Chaplain Rosie Magee swirls around her office, talking quickly and managing a smile as she multi-tasks. It is very obvious that she has a purpose for her efforts and as she begins to speak, it becomes clear she has a passion as well. Her positive energy has been directed to a new project she has been working on in her position as Chaplain. It is fittingly called The Labyrinth Project, as the central theme in the semester long event is labyrinth.
The Story Behind the Labyrinth
Magee explains the concept of a labyrinth as one that is often mistaken for a maze. According to Magee, the two are not just different- they are actually opposites. Each symbol represents a determinant outlook on life. The labyrinth promotes a positive outlook on life that is characterized by onward motion- but with intervals to rest and socialize continuity and contentment. A maze-type outlook on life is characterized by abrupt dead-ends and a sense of frustration and failure.
“The concept is thousands of years old,” said Magee. “It transcends demographics. The main idea is that a labyrinth is designed to help you find your way and a maze is meant to keep you lost. There are so many directions that this concept can be taken.”
Collaboration Across Campus on the Project
It is this potential for creativity that Magee most excited about. She has spoken with several departments and is pleased with the response that she has already received.
“Denise Joyal is going to have her class make ceramic tiles that will be pieced together as part of a labyrinth that we are going to construct out on the green. At each of the events that we have planned there will be river stones to paint to add to the labyrinth,” said Magee. “Each event will help us build it. Then on May 4th it is World Labyrinth Day. For that day we will have our labyrinth ready. We are also accepting artwork for an exhibition that will be held for the event.”
Kimmy Leitma ’16 is excited to learn more about these upcoming events. “I think this is a good idea,” said Leitma. “It’s a great way for students to get involved around campus.”
This project is an invitation to all members of our community to have fun and to experience the labyrinth in a way that promotes creativity and unity. Several events are currently underway, including a call for creative writing from students, staff and faculty. To submit work to the Bottom Shelf Review for this special publication, email email@example.com no later than Mon, Mar. 25.

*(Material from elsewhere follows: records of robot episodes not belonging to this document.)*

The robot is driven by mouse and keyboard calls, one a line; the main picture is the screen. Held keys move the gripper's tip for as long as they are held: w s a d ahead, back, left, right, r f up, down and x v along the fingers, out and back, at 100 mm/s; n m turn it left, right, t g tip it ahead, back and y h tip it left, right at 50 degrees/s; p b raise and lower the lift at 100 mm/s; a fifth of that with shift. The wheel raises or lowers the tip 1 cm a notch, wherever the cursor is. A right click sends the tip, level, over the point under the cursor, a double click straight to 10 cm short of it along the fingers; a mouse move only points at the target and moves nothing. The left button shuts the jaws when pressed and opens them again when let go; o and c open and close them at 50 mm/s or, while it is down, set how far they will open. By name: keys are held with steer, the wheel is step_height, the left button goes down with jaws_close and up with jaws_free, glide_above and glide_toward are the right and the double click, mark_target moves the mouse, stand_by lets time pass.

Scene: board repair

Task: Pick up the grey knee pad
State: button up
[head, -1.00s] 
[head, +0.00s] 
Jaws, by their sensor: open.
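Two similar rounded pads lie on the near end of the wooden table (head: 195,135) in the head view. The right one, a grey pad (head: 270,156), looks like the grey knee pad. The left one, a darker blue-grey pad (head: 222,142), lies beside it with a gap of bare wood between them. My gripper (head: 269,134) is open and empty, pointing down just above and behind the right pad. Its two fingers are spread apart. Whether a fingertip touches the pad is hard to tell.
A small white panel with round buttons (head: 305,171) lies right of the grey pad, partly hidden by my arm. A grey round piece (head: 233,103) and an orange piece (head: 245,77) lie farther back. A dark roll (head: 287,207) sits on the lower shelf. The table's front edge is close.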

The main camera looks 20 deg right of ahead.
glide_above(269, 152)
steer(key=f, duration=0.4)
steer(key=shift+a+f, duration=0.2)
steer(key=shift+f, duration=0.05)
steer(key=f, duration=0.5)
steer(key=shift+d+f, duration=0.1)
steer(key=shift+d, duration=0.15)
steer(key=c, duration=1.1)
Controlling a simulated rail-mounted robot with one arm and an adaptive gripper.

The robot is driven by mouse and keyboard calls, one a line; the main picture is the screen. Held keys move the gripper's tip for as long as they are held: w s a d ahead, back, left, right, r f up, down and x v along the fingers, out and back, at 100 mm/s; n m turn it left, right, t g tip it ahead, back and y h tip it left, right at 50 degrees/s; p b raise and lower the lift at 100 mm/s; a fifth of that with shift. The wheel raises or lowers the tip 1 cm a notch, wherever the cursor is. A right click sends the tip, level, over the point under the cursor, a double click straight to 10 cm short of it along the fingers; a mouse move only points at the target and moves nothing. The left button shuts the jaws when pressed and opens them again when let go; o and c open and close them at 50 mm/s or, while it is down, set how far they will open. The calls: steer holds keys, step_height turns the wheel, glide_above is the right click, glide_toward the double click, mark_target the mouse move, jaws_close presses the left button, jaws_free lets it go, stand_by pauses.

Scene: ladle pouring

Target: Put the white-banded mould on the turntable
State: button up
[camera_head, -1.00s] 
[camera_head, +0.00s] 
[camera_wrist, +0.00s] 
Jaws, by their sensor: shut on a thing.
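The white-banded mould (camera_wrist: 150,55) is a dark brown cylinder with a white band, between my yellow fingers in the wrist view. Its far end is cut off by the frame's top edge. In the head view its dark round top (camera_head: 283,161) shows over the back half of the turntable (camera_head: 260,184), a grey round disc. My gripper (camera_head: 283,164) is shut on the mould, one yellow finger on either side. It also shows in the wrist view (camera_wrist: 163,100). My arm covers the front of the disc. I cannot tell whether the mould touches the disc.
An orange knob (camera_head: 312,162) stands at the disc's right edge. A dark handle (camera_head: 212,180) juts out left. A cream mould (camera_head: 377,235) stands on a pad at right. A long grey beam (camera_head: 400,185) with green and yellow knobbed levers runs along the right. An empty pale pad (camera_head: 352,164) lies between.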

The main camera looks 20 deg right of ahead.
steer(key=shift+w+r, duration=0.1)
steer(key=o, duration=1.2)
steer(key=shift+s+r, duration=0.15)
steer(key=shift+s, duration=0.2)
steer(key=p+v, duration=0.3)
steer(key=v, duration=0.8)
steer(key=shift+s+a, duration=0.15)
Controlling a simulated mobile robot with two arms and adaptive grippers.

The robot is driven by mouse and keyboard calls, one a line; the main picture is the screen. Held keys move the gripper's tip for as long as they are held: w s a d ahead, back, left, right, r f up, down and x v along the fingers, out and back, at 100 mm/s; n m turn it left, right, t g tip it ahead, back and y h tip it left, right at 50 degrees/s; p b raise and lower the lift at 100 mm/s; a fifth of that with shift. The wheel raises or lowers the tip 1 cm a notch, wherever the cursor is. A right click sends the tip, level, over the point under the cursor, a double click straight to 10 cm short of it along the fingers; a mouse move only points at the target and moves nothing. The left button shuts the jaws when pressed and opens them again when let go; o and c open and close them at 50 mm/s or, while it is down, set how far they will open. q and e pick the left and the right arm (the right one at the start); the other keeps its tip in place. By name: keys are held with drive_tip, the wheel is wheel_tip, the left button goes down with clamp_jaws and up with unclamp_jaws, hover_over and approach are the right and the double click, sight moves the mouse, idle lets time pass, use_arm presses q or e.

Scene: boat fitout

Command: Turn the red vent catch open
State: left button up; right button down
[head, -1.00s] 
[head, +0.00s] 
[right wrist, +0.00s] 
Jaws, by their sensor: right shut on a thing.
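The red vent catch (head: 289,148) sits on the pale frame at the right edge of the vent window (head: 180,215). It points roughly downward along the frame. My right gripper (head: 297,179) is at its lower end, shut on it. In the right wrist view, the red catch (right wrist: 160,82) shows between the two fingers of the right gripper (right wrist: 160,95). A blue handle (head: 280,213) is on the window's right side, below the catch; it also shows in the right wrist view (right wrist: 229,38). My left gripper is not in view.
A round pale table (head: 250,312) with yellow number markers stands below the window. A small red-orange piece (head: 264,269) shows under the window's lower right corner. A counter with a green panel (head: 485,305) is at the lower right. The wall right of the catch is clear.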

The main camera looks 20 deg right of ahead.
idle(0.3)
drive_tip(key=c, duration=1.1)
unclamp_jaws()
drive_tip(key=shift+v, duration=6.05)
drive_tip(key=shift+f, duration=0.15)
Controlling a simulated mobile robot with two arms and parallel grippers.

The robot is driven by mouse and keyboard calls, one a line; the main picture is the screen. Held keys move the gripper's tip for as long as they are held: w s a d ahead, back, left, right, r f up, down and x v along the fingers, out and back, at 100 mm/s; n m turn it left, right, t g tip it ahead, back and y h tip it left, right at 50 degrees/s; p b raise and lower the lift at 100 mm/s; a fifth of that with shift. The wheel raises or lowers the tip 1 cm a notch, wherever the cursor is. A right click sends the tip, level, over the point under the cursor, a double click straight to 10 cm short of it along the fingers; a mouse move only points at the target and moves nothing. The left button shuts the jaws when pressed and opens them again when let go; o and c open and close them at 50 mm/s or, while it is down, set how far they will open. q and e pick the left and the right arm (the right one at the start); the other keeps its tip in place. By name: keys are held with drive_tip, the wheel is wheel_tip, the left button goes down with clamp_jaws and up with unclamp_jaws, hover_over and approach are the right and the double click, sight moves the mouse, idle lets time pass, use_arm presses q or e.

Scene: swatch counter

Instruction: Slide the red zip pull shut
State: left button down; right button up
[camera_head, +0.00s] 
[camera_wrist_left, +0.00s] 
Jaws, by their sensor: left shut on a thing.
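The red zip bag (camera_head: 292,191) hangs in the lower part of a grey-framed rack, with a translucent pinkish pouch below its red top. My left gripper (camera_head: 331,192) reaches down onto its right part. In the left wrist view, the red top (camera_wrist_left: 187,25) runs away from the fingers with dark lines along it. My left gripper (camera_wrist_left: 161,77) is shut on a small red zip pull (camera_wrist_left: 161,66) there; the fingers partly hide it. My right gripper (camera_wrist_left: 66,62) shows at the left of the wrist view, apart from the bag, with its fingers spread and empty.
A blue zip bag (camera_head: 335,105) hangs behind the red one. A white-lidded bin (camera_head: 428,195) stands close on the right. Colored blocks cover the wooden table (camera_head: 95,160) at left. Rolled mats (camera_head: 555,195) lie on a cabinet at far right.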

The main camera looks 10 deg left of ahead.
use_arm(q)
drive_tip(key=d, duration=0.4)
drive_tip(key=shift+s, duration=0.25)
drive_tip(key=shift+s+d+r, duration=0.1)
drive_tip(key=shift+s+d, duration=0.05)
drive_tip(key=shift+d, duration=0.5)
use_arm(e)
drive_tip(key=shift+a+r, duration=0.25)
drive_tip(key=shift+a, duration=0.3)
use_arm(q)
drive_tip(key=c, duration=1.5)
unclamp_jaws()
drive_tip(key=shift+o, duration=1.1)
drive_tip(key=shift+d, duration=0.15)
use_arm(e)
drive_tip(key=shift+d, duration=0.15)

To make reservations in advance for any event relating to the Labyrinth Project call (717)264-4141x3307 or email firstname.lastname@example.org.
The Labyrinth Project Upcoming Events:
•A Day of Rest Retreat on March 2, 2013 at Bon Secours Retreat Center in Marriotsville, Md.
•Movie Showing, “The Way,” about a father walking the El Camino de Santiago pilgrimage through France/Spain. Showing is Fri, Mar. 22 at 4pm. Free admission.
•Meal and Talk with Camille Bauchchman and Asuncion Arnedo. Both women have walked the El Camino de Santiago. Meal at 6pm. Talk at 7pm.
•Lenten Worship series on the theme “Pilgrimage” Wednesdays 12-12:30 pm. The Lenten series will include guest speaker the Reverend Marge Iddings on February 27th.